2000 May Report of the Commissioner of the Environment and Sustainable Development
Appendix C—Current Income and Excise Tax Provisions for Energy Investments
Provisions for capital expenses
1. Companies and individuals pay federal income tax on their business income; provincially owned oil and gas companies and utilities do not. The Income Tax Act contains general provisions that apply to all sectors of the economy and special provisions that apply only to specific sectors. Table 1 below summarizes those provisions that concern the energy sector only. The provisions for renewable and non-renewable resources are complex, and when they are used, so is the way they interact with each other, with all the other provisions in the Act and with provincial tax and royalty regimes.
Intangible capital expenses
Intangible capital expenses are incurred to explore for and develop non-renewable resources and to develop renewable resources, for example, expenses to bring a discovered oil well to production or to look for a suitable windy site for future wind turbines.
The oil and gas industry uses two methods to write off intangible capital expenses for book purposes:
The renewable resource sector normally capitalizes intangible capital expenses for book purposes and writes them off over the production life of the new resource.

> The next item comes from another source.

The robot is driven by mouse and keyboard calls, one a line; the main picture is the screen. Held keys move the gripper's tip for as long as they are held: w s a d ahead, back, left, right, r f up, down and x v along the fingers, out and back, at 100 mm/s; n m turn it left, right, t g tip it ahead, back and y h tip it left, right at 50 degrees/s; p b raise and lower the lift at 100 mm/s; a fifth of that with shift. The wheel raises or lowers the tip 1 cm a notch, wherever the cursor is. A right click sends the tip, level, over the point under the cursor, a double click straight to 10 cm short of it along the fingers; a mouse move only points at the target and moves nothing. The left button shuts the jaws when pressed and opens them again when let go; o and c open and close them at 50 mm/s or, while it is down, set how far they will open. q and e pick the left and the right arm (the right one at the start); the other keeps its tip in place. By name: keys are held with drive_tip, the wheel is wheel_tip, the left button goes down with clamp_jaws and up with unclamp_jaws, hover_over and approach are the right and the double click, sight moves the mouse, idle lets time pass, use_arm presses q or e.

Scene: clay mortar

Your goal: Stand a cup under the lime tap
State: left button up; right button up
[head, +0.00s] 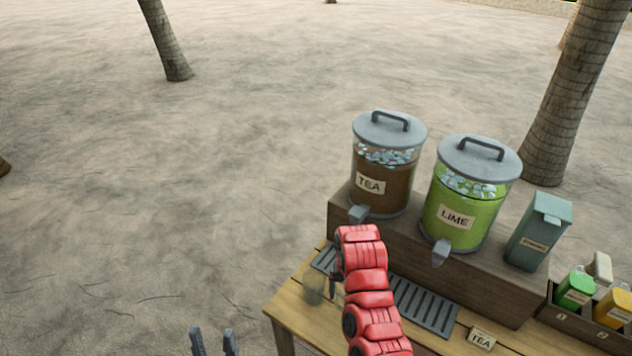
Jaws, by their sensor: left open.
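The lime dispenser (466,195) is a clear jar of green drink with a grey lid and a LIME label, standing on a wooden riser. Its grey lime tap (440,254) sticks out at the front, above the slatted drip tray (425,304). A small, dim, see-through shape (313,290) is at the tray's left end; I cannot tell if it is a cup. My left gripper (214,342) is open and empty at the bottom edge, left of the table. My red right arm covers part of the tray; its gripper is mostly hidden behind it.
The tea dispenser (382,165) with its own tap (358,214) stands left of the lime one. A grey-green lidded box (539,231) is at the riser's right end. A crate (581,327) of bottles and a TEA card (482,338) are at right. Sand left of the table is clear.

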For tax purposes, these expenses are put in different pools depending on their nature and are written off according to the rules for each pool. The pools are described below.
Canadian exploration expense (CEE) includes qualifying expenses to determine the existence, location, extent or quality of a non-renewable resource. CEE can be fully written off as soon as the money is spent (with some limitations) or carried forward to future years. It can also be passed to shareholders who have bought flow-through shares. When this happens, the shareholders claim the CEE rather than the company.
Canadian development expense (CDE) includes qualifying drilling expenses to bring known reserves into production. CDE can be written off at a maximum rate of 30 percent of the balance in the pool each year. The balance left in the pool is carried forward to future years. CDE can be flowed through to shareholders. Under certain conditions small companies can reclassify the first $1 million of CDE as CEE to get a faster write-off.
Canadian oil and gas property expense (COGPE) refers to lease and bonus payments to resource owners, typically provinces, for the rights to explore, develop and take the resource. COGPE can be written off at a maximum rate of 10 percent of the balance in the pool each year. The balance left in the pool is carried forward to future years.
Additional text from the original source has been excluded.